If you disagree with this, speak it clearly."

Of course it should, but that's not now and never has been a reasonable expectation. Republicans in particular wrap themselves in the flag and family values because they think that's where the votes are, rather than rise to support principle and practicality and perhaps risk reelection. Democrats have proven themselves too timid to defend their principles and sacrifice them for crumbs of practical solutions.

The government has been collecting this information for over 10 years. Plenty of people have objected. Who in government can you complain to who you think is going to actually do something about it? What I expect out of this series of revelations is a higher profile review process in the short-term when they want to pull information on individuals out of the massive heaps of data, and hopefully it will stick for the longer-term, as well.

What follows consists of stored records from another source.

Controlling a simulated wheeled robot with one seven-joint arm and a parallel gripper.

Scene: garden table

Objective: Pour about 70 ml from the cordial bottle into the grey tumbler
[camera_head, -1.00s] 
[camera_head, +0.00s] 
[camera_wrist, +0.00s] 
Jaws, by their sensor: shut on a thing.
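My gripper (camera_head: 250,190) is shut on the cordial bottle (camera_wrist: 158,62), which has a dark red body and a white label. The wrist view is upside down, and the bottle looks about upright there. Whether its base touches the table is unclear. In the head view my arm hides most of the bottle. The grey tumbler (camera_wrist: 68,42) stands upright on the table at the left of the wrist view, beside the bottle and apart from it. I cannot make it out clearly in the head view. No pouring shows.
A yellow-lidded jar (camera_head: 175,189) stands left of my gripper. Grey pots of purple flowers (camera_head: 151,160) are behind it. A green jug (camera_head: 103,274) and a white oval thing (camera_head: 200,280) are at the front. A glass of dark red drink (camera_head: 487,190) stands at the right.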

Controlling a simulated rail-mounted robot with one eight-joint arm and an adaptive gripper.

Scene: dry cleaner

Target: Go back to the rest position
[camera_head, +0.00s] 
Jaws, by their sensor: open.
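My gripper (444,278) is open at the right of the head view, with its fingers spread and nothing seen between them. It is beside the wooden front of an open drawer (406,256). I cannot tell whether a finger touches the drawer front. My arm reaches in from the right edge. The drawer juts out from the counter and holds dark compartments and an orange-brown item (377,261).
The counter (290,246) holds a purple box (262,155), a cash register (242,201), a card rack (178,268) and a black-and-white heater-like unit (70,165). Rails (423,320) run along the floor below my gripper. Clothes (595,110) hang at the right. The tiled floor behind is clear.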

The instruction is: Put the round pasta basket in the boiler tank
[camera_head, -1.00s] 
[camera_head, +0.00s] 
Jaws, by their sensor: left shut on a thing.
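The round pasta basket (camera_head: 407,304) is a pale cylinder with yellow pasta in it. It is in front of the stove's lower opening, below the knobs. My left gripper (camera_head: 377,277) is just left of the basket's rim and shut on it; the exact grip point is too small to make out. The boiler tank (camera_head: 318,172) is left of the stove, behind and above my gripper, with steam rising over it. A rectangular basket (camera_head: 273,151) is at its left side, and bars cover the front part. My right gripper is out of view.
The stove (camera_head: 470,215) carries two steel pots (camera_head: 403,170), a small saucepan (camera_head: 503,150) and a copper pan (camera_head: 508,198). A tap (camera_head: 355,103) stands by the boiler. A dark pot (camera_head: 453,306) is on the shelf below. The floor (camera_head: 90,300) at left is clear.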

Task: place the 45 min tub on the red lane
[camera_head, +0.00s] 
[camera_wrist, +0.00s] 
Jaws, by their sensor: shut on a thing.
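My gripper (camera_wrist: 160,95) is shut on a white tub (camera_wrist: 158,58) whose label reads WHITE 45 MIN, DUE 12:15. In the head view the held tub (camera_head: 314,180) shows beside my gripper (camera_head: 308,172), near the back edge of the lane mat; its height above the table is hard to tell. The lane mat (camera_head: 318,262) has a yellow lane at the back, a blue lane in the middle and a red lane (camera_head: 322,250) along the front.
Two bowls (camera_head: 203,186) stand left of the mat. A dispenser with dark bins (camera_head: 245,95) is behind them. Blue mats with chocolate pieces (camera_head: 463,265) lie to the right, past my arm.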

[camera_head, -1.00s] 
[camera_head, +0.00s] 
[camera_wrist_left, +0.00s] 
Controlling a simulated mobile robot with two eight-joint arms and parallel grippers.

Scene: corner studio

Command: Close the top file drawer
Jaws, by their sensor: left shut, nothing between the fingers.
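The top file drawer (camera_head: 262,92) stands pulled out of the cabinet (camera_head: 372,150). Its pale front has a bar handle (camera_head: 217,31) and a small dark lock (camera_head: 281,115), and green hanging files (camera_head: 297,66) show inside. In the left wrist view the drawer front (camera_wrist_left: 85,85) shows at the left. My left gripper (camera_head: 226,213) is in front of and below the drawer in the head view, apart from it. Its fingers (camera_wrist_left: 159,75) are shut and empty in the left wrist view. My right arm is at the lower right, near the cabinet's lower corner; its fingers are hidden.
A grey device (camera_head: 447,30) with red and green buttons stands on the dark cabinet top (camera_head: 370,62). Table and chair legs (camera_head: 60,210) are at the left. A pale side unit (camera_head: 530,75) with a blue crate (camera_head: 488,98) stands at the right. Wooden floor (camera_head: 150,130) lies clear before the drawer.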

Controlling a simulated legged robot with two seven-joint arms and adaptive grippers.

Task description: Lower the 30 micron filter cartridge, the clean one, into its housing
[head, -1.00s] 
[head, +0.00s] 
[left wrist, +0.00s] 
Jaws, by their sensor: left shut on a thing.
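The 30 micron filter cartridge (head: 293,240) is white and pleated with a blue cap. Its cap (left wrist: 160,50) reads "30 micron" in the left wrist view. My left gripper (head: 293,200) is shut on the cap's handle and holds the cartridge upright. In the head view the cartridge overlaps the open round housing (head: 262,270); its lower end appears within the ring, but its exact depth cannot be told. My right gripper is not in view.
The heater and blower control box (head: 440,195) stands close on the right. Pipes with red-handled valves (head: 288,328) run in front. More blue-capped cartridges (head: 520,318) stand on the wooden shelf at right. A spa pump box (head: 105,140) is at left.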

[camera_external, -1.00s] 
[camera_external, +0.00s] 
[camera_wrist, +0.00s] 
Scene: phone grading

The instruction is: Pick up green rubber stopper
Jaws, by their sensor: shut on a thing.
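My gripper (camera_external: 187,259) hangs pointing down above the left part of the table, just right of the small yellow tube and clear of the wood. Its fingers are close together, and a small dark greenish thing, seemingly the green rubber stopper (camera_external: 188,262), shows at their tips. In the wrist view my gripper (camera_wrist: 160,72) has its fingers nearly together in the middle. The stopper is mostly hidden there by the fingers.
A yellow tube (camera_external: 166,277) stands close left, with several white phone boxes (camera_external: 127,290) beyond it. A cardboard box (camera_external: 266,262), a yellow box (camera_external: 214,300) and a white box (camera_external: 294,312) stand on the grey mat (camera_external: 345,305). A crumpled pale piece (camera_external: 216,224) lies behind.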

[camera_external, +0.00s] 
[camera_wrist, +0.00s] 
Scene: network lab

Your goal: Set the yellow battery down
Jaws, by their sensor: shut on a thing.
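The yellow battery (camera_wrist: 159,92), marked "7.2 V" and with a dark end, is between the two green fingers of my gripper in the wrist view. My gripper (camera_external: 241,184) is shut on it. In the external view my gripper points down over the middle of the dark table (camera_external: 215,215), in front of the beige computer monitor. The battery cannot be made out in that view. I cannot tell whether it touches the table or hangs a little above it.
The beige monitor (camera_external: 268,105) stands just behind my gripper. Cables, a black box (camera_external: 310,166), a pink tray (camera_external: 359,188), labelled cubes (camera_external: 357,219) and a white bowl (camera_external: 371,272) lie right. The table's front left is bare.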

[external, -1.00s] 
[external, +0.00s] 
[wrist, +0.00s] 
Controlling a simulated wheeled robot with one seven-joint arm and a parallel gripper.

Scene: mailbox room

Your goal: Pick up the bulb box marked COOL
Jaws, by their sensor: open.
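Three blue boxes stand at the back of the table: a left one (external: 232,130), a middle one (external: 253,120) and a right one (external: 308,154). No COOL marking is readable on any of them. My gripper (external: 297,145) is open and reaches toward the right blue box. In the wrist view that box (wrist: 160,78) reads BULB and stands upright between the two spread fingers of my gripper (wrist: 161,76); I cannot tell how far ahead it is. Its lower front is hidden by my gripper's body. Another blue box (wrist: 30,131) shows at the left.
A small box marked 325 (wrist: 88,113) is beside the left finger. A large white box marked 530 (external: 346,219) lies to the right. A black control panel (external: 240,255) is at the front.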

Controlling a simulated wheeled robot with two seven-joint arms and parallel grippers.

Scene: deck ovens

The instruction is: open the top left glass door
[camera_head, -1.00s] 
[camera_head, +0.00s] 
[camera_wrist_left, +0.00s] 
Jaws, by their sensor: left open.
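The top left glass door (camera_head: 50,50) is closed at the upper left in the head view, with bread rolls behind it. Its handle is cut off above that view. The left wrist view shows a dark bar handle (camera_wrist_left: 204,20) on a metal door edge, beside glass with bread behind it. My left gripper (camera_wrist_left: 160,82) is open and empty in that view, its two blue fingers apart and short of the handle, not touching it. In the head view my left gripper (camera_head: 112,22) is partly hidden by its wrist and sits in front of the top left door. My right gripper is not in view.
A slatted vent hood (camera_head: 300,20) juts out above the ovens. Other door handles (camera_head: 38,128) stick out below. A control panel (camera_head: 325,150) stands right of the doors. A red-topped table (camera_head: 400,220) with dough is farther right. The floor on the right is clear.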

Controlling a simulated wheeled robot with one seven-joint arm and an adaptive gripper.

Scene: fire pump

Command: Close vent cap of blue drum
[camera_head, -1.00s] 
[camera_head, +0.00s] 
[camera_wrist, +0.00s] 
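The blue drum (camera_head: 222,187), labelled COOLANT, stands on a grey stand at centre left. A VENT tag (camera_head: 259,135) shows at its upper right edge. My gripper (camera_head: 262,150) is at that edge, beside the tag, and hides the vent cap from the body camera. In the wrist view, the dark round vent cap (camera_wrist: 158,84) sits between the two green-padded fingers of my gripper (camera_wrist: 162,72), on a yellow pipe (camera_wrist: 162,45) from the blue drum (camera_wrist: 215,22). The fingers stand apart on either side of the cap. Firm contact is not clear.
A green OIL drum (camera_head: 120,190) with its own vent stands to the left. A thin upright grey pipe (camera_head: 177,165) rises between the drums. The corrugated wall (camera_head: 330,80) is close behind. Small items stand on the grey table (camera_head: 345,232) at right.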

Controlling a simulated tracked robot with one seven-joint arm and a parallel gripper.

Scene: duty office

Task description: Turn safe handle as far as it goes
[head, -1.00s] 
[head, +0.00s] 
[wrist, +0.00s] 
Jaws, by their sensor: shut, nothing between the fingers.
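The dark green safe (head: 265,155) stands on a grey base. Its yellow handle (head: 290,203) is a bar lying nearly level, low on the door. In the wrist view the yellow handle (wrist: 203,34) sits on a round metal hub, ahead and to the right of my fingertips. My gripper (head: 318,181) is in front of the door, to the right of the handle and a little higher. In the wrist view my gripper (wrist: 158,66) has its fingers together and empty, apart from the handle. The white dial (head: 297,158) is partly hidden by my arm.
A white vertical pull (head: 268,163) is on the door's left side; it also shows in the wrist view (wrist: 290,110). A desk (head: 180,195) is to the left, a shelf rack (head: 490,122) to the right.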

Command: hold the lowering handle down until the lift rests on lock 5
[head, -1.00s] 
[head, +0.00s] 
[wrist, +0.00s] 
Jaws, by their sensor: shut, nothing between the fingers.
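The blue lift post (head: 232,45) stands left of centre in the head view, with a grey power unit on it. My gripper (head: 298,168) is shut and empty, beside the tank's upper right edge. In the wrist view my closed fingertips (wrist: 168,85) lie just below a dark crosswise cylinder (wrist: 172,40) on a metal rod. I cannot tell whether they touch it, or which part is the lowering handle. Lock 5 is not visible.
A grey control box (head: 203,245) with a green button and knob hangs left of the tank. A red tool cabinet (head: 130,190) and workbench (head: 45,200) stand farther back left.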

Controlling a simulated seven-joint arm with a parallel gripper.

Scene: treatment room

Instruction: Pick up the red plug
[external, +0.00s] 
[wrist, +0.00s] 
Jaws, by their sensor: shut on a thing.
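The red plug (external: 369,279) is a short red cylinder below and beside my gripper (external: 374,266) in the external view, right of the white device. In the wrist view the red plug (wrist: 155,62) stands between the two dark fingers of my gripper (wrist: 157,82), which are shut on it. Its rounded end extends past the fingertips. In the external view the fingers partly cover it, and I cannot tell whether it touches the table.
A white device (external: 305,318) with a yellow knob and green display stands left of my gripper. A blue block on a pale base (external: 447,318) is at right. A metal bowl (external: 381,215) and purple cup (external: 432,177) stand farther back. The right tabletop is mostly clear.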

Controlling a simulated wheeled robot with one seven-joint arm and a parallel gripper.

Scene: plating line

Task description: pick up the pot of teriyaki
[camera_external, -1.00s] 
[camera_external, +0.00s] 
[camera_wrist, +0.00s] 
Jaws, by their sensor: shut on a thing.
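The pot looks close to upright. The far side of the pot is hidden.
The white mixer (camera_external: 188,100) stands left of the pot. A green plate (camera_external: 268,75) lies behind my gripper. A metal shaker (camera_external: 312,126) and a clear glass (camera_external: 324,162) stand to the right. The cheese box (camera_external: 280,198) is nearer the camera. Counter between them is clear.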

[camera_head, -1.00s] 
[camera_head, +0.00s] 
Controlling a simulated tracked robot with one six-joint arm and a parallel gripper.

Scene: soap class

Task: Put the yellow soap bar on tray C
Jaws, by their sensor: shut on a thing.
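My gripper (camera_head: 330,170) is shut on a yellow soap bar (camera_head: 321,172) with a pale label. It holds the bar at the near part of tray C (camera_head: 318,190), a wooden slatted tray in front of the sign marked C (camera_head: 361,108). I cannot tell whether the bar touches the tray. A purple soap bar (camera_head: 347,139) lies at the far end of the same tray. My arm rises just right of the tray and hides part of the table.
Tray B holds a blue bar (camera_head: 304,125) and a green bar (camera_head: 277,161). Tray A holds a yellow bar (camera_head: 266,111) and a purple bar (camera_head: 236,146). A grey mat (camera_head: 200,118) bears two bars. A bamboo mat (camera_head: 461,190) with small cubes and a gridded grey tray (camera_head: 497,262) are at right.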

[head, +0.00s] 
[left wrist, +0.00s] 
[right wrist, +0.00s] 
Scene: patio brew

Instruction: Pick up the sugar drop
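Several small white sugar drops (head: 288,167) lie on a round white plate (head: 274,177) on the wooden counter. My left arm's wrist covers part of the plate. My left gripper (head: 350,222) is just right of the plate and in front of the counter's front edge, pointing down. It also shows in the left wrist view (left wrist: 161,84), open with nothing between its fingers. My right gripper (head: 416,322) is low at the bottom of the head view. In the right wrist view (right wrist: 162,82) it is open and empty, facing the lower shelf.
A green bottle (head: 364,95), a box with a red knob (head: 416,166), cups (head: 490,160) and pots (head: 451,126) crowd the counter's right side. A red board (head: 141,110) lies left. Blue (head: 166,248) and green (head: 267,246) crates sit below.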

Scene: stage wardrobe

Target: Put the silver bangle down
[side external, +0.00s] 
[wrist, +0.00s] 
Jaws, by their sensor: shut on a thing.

[Seneca:] "Apparently I missed the army of jack booted thugs that Walmart sent out into neighborhoods to force people to shop there, or the armies that businesses are sending out to force people not to become farmers and grow their own food. Silly me.
...
Can anyone here really show how anyone is forced to partake of a business?"

They don't need to do that. It's infinitely simpler and quicker to just take the information you gave them at the register. You'll keep coming back because you can buy their dreck cheaper than down the road, but down the road they do the same thing, anyway. Don't be insipid and pretend that isn't how it's done.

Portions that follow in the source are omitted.